Scandinavia is up in the North of Europe, and in Linienstrasse, the Scandinavian galleries reside upstairs. In a shared space with fake Mondrian wall paintings, Danish Nils Borch Jensen Gallery and Finnish Gallery Talk Persons show drawings of Stanley Whitney and Al Taylor plus photos of Grey Crawford. Cool. Swedish Grundemark Nilsson Gallery has large metal cones, paper planes, Chinese hats, or whatever you might see in these intriguing objects. Back to Germany: Konrad Fischer Gallery and artist Edit Dekyndt offer another curtain, this one pierced by countless nails. Like it. But my favourite of the day is Ariel Schlesinger at Gregor Podnar Gallery. The pyromaniac artist plays with fire and electricity. Machines dispense soap bubbles that, falling down, get flambé in electric grids. With bigass explosions. Other objects appear like ordinary tree branches, but have small flames burning on them.
Robert Kuśmirowski at Żak | Branicka Gallery is also nice. In the Nineteen twenties and early thirties, the building hosted an airline, and the artist recreates this past, complete with authentic chairs and journals. I could spend hours leafing through the yellow press of bygone years.

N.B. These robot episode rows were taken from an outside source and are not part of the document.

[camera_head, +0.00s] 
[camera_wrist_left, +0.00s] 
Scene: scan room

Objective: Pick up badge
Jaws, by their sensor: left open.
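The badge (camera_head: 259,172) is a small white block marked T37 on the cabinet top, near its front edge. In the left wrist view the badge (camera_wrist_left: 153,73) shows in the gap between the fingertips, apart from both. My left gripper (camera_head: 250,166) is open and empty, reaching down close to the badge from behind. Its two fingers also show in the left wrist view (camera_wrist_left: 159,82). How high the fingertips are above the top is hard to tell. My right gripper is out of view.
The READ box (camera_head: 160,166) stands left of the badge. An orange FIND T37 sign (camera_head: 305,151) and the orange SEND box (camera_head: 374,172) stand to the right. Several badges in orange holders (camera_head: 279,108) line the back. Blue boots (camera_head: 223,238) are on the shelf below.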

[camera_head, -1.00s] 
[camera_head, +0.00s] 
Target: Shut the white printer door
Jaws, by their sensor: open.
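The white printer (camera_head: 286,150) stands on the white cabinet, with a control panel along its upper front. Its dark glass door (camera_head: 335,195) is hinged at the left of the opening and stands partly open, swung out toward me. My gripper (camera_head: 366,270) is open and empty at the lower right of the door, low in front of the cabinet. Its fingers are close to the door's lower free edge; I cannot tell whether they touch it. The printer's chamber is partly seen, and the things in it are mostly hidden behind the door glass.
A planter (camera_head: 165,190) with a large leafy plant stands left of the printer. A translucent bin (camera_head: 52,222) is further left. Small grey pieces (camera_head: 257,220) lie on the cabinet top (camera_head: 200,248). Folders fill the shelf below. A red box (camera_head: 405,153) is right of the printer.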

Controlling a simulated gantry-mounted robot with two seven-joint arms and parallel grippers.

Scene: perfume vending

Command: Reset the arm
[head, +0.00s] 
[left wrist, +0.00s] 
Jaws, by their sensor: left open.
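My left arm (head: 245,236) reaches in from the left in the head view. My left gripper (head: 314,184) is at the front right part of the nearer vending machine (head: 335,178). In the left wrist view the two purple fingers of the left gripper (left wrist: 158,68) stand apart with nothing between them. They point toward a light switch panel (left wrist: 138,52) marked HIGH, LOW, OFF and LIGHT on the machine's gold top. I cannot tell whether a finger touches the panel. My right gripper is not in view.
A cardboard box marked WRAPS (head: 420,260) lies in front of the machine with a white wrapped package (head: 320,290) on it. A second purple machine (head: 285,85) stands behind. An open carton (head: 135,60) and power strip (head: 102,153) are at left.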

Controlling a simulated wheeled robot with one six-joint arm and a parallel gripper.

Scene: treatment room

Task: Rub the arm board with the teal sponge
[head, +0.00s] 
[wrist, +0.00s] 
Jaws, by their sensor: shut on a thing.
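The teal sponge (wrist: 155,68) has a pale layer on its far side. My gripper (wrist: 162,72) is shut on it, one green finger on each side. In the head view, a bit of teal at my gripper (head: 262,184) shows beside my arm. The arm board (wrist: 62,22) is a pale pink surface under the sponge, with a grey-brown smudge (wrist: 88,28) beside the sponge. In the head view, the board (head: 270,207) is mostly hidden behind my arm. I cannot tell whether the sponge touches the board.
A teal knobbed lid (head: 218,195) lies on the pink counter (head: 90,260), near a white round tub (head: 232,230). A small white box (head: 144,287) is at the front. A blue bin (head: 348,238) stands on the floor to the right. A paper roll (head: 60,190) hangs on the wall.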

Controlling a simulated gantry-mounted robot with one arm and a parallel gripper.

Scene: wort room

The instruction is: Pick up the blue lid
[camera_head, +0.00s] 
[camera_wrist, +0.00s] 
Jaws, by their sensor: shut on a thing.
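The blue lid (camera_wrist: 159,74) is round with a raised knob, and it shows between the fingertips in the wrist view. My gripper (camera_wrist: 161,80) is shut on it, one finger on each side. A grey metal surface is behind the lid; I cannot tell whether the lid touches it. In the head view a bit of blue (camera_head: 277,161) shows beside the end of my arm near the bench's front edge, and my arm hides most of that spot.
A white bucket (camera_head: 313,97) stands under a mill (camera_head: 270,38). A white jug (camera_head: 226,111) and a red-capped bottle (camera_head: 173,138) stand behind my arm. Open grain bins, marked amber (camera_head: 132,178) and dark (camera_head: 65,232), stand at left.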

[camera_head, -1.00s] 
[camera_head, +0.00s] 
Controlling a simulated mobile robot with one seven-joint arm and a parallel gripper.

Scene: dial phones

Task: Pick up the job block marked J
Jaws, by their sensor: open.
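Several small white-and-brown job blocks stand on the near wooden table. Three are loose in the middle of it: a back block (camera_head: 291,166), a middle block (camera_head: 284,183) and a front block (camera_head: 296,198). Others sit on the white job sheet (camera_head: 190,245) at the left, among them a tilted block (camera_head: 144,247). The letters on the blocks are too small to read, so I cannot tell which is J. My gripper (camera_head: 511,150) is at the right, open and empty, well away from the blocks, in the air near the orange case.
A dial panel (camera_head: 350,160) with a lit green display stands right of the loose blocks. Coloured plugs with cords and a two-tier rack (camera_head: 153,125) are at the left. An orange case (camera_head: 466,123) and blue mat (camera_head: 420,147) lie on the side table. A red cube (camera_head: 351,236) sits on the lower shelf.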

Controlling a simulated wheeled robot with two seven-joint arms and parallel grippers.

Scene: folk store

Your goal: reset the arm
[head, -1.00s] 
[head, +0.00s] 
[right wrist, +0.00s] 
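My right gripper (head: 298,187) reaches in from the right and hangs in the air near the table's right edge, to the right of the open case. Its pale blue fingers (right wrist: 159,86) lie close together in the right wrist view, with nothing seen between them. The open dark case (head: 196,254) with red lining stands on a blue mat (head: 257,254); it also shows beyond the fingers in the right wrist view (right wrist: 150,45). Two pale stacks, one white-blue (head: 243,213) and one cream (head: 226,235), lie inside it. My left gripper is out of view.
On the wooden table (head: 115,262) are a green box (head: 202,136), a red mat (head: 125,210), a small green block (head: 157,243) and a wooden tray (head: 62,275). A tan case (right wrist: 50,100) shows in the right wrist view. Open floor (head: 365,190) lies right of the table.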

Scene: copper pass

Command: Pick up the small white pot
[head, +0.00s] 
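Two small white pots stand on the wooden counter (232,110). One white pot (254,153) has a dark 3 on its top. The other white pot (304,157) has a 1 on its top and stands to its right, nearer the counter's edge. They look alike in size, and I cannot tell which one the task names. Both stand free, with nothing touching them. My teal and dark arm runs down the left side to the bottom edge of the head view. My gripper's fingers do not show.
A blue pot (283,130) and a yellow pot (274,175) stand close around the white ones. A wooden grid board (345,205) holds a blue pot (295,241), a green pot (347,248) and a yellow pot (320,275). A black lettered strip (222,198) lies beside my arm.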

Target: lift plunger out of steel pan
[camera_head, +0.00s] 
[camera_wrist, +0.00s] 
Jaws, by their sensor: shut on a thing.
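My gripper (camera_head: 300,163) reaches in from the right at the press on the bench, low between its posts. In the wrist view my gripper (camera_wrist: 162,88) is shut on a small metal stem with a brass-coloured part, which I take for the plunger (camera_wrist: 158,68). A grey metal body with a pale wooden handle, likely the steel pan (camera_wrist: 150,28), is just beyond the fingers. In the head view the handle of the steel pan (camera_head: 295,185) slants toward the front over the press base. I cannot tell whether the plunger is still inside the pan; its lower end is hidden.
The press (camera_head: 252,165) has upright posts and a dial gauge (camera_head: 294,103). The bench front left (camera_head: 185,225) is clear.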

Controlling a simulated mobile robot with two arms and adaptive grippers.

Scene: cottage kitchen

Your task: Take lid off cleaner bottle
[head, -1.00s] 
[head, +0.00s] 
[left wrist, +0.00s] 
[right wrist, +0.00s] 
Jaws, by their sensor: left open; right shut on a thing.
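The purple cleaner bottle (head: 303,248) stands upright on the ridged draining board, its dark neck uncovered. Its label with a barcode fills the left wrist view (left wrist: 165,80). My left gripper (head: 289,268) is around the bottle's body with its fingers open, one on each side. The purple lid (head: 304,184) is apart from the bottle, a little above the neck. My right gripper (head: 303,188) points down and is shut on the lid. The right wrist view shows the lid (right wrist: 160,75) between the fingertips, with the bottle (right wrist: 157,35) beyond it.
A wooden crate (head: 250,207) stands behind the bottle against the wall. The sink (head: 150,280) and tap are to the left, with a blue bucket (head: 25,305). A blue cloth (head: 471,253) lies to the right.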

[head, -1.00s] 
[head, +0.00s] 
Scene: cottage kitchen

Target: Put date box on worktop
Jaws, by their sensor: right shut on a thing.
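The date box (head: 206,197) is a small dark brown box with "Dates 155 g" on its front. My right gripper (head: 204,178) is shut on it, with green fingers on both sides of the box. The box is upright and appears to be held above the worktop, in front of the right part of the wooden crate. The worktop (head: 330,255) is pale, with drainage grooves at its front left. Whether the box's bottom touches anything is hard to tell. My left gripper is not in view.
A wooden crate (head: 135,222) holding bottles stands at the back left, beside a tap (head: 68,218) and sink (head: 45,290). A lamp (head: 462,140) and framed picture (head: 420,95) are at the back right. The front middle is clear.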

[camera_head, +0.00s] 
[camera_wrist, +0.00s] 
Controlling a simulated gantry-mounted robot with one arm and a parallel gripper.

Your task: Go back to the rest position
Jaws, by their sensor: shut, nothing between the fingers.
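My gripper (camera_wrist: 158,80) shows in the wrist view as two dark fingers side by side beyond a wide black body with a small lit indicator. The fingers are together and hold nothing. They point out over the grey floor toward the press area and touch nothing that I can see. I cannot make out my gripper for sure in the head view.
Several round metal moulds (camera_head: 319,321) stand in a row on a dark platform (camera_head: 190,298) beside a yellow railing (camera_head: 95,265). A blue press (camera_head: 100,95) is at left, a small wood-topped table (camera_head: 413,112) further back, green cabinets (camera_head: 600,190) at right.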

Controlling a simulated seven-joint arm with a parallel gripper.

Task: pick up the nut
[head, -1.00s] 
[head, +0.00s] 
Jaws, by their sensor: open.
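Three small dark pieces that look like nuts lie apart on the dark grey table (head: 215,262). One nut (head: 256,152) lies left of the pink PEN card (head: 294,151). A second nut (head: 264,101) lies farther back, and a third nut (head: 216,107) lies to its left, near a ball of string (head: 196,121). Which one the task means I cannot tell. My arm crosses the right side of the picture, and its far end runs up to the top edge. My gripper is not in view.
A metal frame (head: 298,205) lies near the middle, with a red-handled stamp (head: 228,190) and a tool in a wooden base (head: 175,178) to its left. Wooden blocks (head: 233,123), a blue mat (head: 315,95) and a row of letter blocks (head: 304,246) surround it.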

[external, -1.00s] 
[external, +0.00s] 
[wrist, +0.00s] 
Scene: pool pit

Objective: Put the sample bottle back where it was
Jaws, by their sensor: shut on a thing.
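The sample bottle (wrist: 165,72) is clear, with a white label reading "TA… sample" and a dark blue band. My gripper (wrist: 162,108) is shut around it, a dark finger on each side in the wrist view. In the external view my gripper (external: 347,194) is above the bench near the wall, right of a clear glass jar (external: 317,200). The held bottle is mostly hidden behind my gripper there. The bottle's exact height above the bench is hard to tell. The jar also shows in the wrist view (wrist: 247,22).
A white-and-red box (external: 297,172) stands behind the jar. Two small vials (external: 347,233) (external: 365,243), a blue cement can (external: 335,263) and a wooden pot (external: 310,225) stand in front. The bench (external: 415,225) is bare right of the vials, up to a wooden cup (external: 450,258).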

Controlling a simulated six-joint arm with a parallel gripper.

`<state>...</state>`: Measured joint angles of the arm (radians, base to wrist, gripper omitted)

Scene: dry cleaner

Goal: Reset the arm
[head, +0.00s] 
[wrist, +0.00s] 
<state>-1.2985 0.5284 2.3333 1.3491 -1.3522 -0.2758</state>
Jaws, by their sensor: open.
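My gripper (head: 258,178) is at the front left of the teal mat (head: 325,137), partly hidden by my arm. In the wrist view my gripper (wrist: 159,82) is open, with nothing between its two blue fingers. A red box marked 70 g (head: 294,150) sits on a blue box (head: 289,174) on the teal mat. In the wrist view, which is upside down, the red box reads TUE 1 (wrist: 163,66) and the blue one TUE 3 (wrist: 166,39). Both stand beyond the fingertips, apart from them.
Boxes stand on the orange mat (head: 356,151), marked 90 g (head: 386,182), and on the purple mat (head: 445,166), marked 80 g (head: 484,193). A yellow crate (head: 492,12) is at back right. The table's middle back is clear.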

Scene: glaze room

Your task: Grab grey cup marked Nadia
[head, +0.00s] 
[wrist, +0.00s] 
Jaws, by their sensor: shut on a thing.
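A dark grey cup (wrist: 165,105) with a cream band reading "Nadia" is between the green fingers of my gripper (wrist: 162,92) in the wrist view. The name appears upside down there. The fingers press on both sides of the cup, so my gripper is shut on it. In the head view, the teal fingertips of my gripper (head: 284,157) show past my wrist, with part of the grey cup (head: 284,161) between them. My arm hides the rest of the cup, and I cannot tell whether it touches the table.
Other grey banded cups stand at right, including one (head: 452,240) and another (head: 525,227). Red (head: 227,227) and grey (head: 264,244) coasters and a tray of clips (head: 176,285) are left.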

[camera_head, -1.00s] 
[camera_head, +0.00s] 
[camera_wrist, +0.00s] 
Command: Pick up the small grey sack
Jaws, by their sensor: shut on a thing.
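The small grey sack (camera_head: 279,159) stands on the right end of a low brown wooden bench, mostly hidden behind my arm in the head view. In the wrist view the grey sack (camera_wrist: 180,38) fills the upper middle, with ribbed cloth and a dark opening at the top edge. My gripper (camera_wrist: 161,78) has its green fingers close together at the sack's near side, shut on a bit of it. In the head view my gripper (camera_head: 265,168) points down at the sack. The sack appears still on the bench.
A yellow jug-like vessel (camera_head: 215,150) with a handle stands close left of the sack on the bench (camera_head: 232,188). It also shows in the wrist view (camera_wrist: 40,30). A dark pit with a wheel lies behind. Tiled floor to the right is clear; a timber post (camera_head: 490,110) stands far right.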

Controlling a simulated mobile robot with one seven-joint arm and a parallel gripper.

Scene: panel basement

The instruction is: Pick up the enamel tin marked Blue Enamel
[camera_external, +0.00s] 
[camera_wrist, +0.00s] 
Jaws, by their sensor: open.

Finally, and a short walk away, Johann König Gallery. I’ve not visited there for a while, and they transformed the entrance into an impressive bookstore (/daddy’s showroom). The downstairs exhibition took place behind a curtain. You were not allowed to pass that curtain without an invitation. I did not have one. My question for the female bouncer with Marine haircut: “Why is it closed?”, got answered with: “Because it will open again tomorrow.” The peasants didn’t even get a drink for free. I didn’t want to stoop so low anymore, but: Johann König won’t see me again anytime soon. (yes, that’s a something -ist joke on the dealer’s blindness. I’m scum, short-sighted scum.)
Anselm Reyle's mobiles upstairs are better than Calder’s, though. And may be seen by everyone, even me, and you.